Ces commentaires sont notables pour leur férocité implicite. Obama exprime non seulement sa fidélité devant le lobby pro-israélien, mais il refuse également de fixer la moindre limite à ce qu’il considérerait comme un comportement israélien acceptable. « Tout, » après tout, est un engagement remarquablement étendu.

Plutôt que de condamner le sionisme d’Obama, je voudrais me concentrer sur les justifications et les rationalisations liées à sa décision, particulièrement celles qui écartent toute implication morale et soulignent au contraire ce que ses pourvoyeurs [le lobby pro-israélien] prétendent être la stratégie à laquelle il ne peut échapper. J’ai vu d’innombrables fois sur Internet et ai entendu encore plus souvent des variations de l’argument suivant : « Obama a été au-devant des souhaits du lobby pro-israélien afin d’être élu ; ceci fait partie de la politique présidentielle aux Etats-Unis. »

Des commentateurs plus insistants expliquent qu’il serait idiot d’agir autrement, un point de vue développé par la romancière et « bloggeuse » Laila Lalami : « Pendant les primaires, j’ai été souvent étonnée d’être sur le point de penser que Barack Obama signifiait le statu quo, simplement parce qu’il n’était pas assez progressiste. Naturellement Obama n’était pas assez progressiste. » D’un air suffisant d’autres libéraux accusent de purisme les sceptiques vis-à-vis d’Obama, qu’ils présentent comme incapables de discussions politiques sérieuses.
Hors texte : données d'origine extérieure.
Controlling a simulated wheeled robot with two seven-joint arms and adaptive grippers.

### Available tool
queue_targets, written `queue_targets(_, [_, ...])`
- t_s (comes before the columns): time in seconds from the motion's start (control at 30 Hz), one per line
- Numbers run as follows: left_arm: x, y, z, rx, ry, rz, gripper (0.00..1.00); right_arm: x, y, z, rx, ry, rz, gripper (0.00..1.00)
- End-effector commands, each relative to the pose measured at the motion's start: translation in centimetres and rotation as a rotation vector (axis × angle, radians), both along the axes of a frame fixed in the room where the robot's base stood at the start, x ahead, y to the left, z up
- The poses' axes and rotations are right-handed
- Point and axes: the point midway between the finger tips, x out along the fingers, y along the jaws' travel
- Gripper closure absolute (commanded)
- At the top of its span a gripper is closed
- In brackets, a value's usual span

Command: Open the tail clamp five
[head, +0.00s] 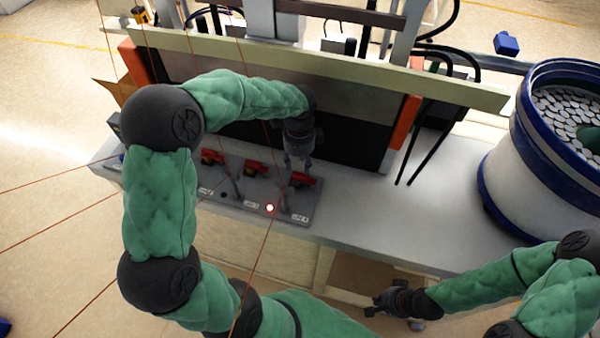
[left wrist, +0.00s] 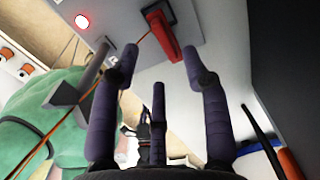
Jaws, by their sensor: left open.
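A grey strip on the bench carries a row of red-handled clamps. The rightmost red clamp (head: 302,180) is partly hidden behind my left gripper (head: 298,168). Two more red clamps, the middle one (head: 255,168) and a left one (head: 212,156), sit beside it. Their labels are too small to read surely. In the left wrist view, a red handle (left wrist: 172,42) lies just beyond the spread fingertips of my left gripper (left wrist: 160,66), which is open and empty. My right gripper (head: 388,299) is in front of the bench, away from the clamps; its finger opening is unclear.
A lit red-white button (head: 270,208) is on the strip's front edge; it also shows in the left wrist view (left wrist: 82,21). A dark-panelled frame (head: 345,145) stands behind the clamps. A blue-rimmed bowl feeder (head: 535,165) stands at the right. The bench (head: 400,220) between is clear.

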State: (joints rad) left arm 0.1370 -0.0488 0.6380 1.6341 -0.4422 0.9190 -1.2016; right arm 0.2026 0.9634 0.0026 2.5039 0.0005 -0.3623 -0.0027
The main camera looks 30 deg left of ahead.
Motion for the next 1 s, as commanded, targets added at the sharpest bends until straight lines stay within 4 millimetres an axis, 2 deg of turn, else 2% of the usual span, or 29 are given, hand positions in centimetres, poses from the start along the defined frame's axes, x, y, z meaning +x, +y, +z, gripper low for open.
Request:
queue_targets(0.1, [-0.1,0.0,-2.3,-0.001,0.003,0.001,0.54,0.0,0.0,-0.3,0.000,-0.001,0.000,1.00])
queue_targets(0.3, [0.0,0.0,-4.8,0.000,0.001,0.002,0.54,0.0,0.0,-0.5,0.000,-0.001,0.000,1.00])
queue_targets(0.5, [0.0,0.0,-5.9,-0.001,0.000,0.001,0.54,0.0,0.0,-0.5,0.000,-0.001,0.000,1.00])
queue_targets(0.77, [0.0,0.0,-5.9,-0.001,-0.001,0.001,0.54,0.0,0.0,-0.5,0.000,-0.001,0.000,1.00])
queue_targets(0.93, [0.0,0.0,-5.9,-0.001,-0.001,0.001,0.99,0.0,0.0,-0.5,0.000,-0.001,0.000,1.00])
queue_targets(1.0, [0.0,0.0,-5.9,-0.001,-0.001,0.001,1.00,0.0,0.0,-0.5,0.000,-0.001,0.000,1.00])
Décortiquons certains de ces discours. La première chose que je voudrais relever est que critiquer Obama de ne pas être assez progressif n’est pas la même chose que l’associer avec le statu quo, bien qu’un tel argument ait l’apparence de l’évidence. Il n’est pas non plus automatiquement naïf de suggérer que le sionisme flagorneur d’Obama puisse être expliqué. Dire qu’Obama a dû plaire aux fanatiques sionistes afin de pouvoir être élu pourrait être vrai (mais cependant pas certain), mais les partisans de cette explication supposent que l’élection d’Obama serait plus importante que les politiques qu’il a prétendu soutenir. Ils supposent également que les critiques d’Obama ont mal compris ses motivations, qui étaient de gagner les faveurs d’une multitude qui l’aiderait ensuite à atteindre son but qui était de devenir président.
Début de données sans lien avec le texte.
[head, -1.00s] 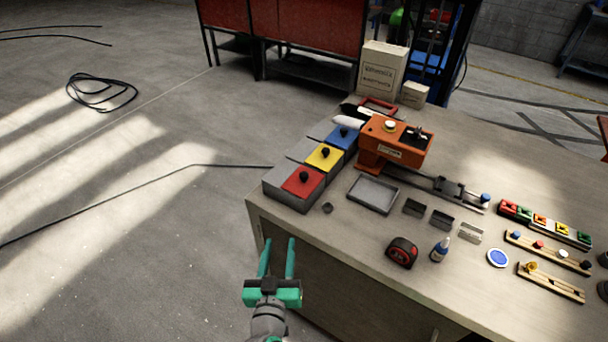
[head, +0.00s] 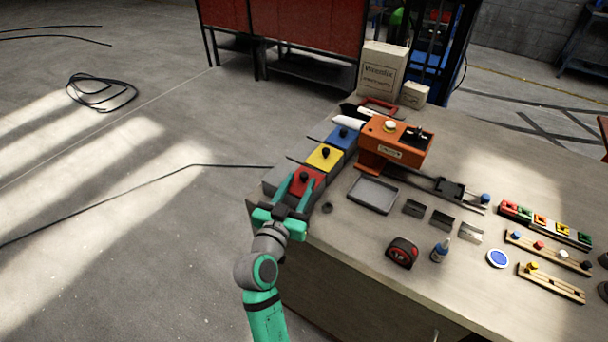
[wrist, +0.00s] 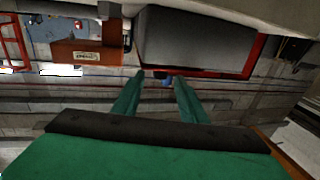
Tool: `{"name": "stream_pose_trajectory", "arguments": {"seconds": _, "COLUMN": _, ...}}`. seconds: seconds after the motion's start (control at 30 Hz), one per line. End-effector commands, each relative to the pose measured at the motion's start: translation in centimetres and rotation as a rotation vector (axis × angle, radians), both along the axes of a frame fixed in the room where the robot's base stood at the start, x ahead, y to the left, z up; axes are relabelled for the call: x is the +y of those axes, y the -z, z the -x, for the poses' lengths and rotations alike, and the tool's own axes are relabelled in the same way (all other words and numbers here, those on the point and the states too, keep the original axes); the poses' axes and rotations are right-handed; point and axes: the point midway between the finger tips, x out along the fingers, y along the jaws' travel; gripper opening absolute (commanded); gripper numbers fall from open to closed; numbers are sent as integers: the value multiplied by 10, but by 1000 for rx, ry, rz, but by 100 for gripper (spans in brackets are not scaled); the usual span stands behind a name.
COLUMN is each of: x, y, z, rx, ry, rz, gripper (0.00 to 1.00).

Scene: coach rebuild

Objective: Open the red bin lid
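The red bin lid (head: 300,187) lies on a grey bin at the near left corner of the workbench and looks shut. A black knob (head: 304,177) stands on it. My green gripper (head: 298,182) is at the bin's near side with its two fingers apart, reaching over the lid toward the knob. In the wrist view the grey bin (wrist: 195,42) with its red rim appears upside down above the fingers (wrist: 157,80). A small dark shape is near the fingertips there; I cannot tell whether they touch the knob. Nothing is held.
A yellow lid (head: 325,157) and a blue lid (head: 343,138) are on the bins behind. A grey tray (head: 373,195) and an orange machine (head: 396,142) stand to the right. A tape measure (head: 402,252) lies near the front edge.

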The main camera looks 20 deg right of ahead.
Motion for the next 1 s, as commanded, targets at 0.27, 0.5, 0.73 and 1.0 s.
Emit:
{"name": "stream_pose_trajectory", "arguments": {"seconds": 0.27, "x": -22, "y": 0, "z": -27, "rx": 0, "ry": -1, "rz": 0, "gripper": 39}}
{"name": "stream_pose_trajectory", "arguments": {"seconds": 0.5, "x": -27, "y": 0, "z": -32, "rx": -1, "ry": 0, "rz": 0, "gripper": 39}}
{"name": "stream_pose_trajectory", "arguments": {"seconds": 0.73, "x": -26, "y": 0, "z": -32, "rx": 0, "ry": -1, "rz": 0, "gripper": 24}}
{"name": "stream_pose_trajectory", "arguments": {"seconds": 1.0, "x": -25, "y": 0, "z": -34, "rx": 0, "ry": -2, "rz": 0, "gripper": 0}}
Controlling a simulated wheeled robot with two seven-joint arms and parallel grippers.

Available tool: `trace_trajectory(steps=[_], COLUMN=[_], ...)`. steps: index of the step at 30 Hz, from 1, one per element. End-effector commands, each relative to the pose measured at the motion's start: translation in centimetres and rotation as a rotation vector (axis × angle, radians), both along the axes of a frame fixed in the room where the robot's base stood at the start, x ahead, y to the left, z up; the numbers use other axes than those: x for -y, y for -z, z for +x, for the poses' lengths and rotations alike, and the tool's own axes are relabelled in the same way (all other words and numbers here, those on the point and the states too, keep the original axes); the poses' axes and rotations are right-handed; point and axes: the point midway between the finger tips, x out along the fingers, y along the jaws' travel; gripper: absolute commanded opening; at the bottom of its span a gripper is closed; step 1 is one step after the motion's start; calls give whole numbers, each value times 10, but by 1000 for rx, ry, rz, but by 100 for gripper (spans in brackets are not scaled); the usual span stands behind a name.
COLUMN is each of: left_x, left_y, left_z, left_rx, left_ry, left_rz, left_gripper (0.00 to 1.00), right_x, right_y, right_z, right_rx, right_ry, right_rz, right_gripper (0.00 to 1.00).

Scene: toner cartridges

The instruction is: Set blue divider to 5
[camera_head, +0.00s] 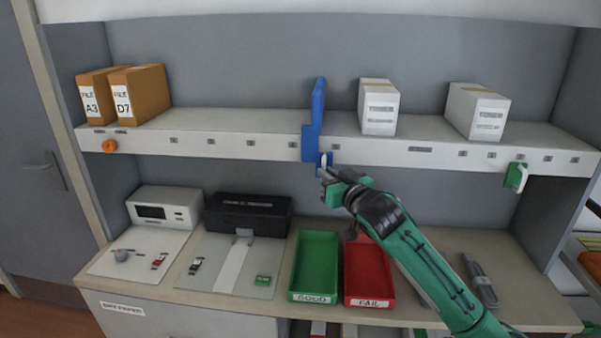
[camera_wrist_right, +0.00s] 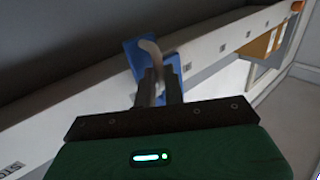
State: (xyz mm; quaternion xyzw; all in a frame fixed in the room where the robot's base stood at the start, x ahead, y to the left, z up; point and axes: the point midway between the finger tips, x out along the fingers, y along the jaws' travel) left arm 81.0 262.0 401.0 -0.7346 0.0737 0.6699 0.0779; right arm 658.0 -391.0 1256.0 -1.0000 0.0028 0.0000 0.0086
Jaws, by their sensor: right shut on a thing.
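The blue divider (camera_head: 318,105) stands upright on the shelf, with its lower part hanging over the shelf's white front edge. It sits between the brown files on the left and the white toner boxes on the right. My right gripper (camera_head: 326,172) is at the divider's lower front part and is shut on it. In the right wrist view the divider (camera_wrist_right: 133,50) shows behind the two dark fingers (camera_wrist_right: 160,88), with a pale curved piece between them. The labels along the shelf edge (camera_head: 230,143) are too small to read. My left gripper is not in view.
Two brown files (camera_head: 141,93) stand at the shelf's left end. White toner boxes (camera_head: 379,108) (camera_head: 477,111) stand to the right of the divider. An orange knob (camera_head: 109,146) and a green clip (camera_head: 516,177) are on the shelf edge. Green (camera_head: 314,297) and red (camera_head: 369,300) trays lie below.

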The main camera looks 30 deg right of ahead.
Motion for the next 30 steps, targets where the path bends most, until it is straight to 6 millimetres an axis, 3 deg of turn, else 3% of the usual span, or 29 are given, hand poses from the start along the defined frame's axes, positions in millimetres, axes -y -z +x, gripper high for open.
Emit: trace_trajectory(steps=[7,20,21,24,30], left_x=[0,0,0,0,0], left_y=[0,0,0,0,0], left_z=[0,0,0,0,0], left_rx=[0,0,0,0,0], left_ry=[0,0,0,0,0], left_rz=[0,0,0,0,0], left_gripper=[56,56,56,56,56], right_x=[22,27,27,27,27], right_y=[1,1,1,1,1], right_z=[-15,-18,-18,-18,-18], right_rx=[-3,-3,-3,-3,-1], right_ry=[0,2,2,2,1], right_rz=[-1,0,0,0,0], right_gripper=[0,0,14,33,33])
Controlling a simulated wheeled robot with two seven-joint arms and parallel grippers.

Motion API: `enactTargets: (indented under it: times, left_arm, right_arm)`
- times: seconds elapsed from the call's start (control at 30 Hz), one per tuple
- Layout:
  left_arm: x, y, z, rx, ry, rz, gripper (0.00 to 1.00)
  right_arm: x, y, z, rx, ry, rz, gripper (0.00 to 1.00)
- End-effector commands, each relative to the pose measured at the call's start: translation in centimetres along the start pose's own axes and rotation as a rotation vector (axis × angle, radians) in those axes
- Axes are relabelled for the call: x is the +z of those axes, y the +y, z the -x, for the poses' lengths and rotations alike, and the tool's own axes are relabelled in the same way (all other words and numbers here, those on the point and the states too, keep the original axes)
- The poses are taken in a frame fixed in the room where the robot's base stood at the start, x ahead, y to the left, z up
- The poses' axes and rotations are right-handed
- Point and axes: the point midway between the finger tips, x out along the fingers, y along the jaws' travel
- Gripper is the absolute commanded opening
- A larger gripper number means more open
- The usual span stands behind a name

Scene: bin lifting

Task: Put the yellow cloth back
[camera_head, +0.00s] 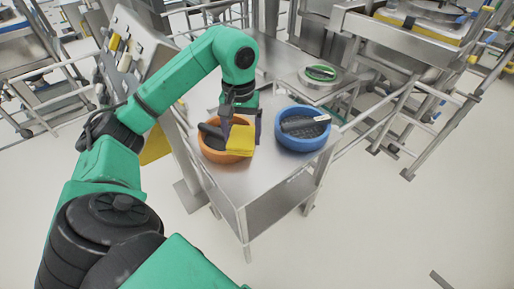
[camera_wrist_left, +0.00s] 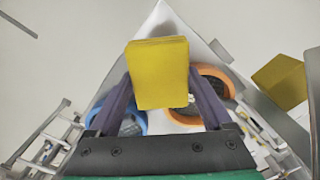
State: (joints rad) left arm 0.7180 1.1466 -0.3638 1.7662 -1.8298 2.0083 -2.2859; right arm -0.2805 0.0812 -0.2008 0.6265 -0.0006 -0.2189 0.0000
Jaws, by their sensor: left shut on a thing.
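The yellow cloth (camera_head: 241,141) is a folded block held between the fingers of my left gripper (camera_head: 239,122). In the left wrist view the cloth (camera_wrist_left: 159,72) fills the space between the two purple fingers (camera_wrist_left: 163,100). In the head view it overlaps the right side of the orange bin (camera_head: 213,156) and hides part of its rim. The wrist view shows it between the orange bin (camera_wrist_left: 225,78) and the blue bin (camera_wrist_left: 103,112), seemingly above the table. Its exact height is hard to tell. My right gripper is not in view.
The steel table (camera_head: 265,180) carries both bins, each with dark items inside. The blue bin (camera_head: 297,142) stands just right of the cloth. The tabletop in front is bare. A steel stand (camera_head: 320,82) with a green item is behind. Racks stand at the right.

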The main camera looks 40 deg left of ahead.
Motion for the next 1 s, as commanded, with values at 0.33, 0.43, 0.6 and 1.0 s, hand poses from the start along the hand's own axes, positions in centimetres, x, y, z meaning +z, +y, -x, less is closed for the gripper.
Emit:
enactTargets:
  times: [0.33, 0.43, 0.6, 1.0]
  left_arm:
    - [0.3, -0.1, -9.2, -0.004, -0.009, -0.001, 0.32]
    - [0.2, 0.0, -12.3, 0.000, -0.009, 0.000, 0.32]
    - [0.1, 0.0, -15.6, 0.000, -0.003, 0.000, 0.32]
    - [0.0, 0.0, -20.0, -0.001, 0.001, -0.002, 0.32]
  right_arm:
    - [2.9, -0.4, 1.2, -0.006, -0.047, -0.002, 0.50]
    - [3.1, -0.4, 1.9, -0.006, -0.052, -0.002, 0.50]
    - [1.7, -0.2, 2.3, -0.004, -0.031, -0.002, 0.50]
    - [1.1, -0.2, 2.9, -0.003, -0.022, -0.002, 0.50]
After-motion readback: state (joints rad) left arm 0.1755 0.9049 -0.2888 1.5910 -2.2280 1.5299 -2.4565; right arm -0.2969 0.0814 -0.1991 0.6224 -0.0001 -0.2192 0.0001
Je ne peux pas parler pour d’autres critiques d’Obama, mais je suis bien conscient du fait que des élections américaines sont organisées de telle manière que certains groupes doivent être neutralisés, les sionistes étant l’un d’entre eux (les corporations et les fabricants d’armes en étant d’autres). Je me rends également compte qu’aucun candidat présidentiel ne sera progressiste comme il devrait l’être, parce que les vrais progressistes ne remportent pas d’élections présidentielles aux Etats-Unis. Ce n’est pas un manque de compréhension qui m’amène à critiquer le fait qu’Obama courtise des colonisateurs, mais un choix personnel en faveur de ceux qui souffrent des politiques américaines vicieuses qui sortent renforcées de la culture électorale américaine.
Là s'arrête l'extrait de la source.